The required output is the exact run of lines from the line containing "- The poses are" to the line containing "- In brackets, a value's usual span", inclusive, and nothing besides.

"""

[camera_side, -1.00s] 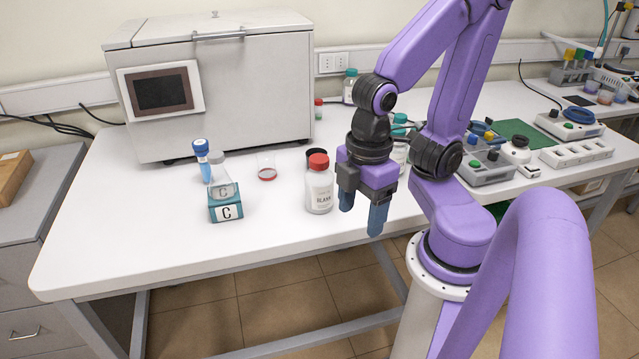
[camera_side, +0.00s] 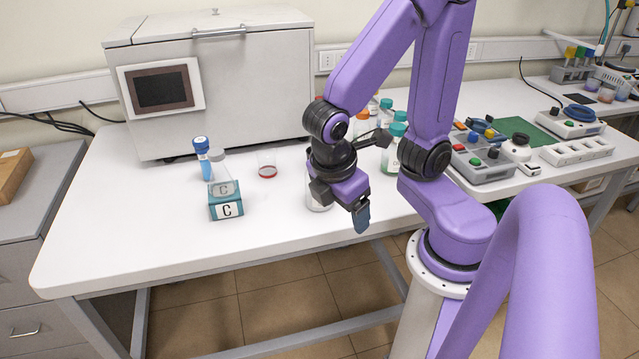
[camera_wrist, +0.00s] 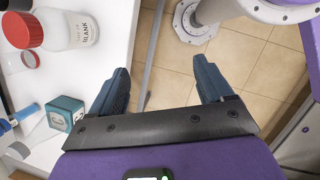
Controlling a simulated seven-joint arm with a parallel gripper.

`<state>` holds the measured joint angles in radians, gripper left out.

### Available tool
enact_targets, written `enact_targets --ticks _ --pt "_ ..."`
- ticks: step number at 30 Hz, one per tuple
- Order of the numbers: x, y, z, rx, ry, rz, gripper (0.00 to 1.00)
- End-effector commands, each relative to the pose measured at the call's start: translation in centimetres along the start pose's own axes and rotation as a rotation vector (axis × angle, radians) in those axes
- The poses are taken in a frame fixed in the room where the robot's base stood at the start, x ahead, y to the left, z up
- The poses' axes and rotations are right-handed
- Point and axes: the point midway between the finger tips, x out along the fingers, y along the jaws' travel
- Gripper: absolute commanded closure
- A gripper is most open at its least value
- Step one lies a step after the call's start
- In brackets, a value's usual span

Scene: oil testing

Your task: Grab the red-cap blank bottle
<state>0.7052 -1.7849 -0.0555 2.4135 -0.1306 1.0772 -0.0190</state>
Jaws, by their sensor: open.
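The red-cap blank bottle shows in the wrist view at the upper left, its white body (camera_wrist: 68,30) labelled "BLANK" and its red cap (camera_wrist: 22,30) pointing left. In the side view only the lower white part of the bottle (camera_side: 318,204) shows on the table; my gripper hides the cap and most of the body. My gripper (camera_side: 361,218) is in front of and right of the bottle, by the table's front edge. In the wrist view my gripper (camera_wrist: 161,76) is open and empty, its blue fingers over the floor, apart from the bottle.
A teal "C" block (camera_side: 226,207) with a clear flask (camera_side: 222,175), a blue-capped tube (camera_side: 203,160) and a small beaker with red liquid (camera_side: 267,170) stand left. Teal-capped bottles (camera_side: 391,155) stand behind right. A grey machine (camera_side: 240,90) fills the back. The front-left table is clear.

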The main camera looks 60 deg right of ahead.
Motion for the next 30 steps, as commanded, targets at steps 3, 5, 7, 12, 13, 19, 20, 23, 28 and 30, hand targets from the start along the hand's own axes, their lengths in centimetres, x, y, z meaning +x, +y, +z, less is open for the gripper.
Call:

"""

## EXERCISE SOLUTION
- The poses are taken in a frame fixed in the room where the robot's base stood at the start, x ahead, y to the left, z up
- The poses' axes and rotations are right-handed
- Point and axes: the point midway between the finger tips, x out along the fingers, y along the jaws' travel
- Gripper: absolute commanded closure
- A gripper is most open at its least value
- Step one lies a step after the call's start
- In brackets, a value's usual span

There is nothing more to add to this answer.